Yıllardır, nükleer santralin her gündeme gelişinde, özellikle çevreci grupların tepkileri ön plana çıkıyor. Ancak nükleer santral meselesini sadece çevre boyutuyla ele almak, sorunun eksik tanımlanmasına yol açacak ve yeni soruları beraberinde getirecektir. Enerji-çevre dengesinin sağlanması sorununda alınacak tutum da doğrudan doğruya toplumsal yapı ile ilişkilidir.

Enerji sorunu şu anda dünyadaki emperyalist kapışmanın başlıca gündemi durumundadır ve daha uzun yıllar bu konumunu kaybetmeyeceği aşikardır. Elektrik enerjisi alanında da giderek daha fazla serbestleştirme politikaları hayata geçirilmektedir. Bunu takip edecek olanın ne olduğu ise bellidir: Tekelleşme, ülkelerin yeraltı ve yerüstü kaynaklarının uluslararası tekellerin tam hakimiyeti altına girmesi, daha fazla yoksullaşma ve bağımlılık.

Uzunca bir süredir elektrik enerjisi alanını liberalleştirme peşinde olan ve attığı bütün adımları buna göre ayarlayan Türkiye egemenleri ve enerji bürokrasisi bu planın yeni bir aşamasında bulunuyor: Uluslararası nükleer enerji şirketlerinin eskimiş ve rağbet görmeyen teknolojisini Türkiye’ye getirmek ve halkın parasını bir kez daha tekellere aktarmak. Gerekçe ise, “büyüyen” Türkiye’nin gelecekte oluşacak enerji açığını kapatabilmek olarak gösterilmektedir.

“Eğer gerçekten de bir enerji darboğazına gireceksek, bazı riskler göze alınarak nükleer santraller denenemez mi?” şeklinde bir soru sorulabilir. Enerji kaynaklarının kıt olduğu, kaynak çeşitliliğinin bulunmadığı ülkeler için belki bu tartışmanın bir anlamı olabilir. Ancak ülkemizdeki elektrik enerjisinin mevcut durumuna baktığımızda, bu sorunun gereksiz hale geleceği görülecektir.

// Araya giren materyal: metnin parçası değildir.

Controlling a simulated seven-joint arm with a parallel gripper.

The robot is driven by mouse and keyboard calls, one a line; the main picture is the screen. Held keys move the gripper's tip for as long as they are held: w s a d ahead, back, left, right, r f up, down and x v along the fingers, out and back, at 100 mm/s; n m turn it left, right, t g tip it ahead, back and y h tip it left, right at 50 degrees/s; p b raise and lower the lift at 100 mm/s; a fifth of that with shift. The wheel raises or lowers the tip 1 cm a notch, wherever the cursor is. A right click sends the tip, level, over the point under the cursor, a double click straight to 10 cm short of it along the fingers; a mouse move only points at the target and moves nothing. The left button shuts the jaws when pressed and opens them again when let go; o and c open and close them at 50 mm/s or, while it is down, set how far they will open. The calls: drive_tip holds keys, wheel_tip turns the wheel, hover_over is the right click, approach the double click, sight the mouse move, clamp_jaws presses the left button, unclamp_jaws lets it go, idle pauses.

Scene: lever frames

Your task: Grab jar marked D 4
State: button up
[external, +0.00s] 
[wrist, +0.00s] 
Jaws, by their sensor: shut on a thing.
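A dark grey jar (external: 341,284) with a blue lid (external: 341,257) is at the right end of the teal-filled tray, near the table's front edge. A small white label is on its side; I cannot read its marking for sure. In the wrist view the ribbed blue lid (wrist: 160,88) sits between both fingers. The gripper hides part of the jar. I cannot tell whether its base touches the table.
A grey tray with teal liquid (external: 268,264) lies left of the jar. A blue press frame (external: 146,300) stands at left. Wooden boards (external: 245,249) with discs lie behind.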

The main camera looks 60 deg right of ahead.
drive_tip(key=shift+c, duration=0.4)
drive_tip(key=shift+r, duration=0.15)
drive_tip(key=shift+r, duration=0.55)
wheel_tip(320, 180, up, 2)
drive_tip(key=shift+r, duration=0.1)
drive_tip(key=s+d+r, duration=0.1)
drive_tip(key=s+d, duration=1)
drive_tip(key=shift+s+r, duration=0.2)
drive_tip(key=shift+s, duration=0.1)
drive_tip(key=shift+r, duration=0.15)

1960’lı yıllardan bu yana, gerek iç gerekse dış merkezlerdeki nükleer temsilcileri, farklı platformlarda farklı gerekçeleri dile getirerek, ülkemizin elektrik üretiminin nükleer santrallerle çeşitlendirilmesi gerektiğini ileri sürüyorlar. Gerekçeleri farklı da olsa, elektriğin nükleer santral ile çeşitlendirilmesi iddiaları, 1990’dan sonra daha sık dile getirilmeye başlandı. Uygulamaya geçmek üzere, 1998 yılında ihaleler açıldı, ancak ihaleler, genişleyen halk muhalefeti nedeniyle, 2020 yılından sonra gündeme alınmak üzere, iptal edildi. Buna rağmen, AKP hükümeti, 2012’de devreye alınmak üzere, 1500’er MW’lık üç adet nükleer santrali 2005 yılında programa dahil etmiştir. Programa alınan santrallerin tesis yeri için çeşitli illerin ismi geçmesine rağmen, ilk nükleer santralin, Sinop İnceburun’da kurulacağını yetkililer halkımıza müjdelemiştir!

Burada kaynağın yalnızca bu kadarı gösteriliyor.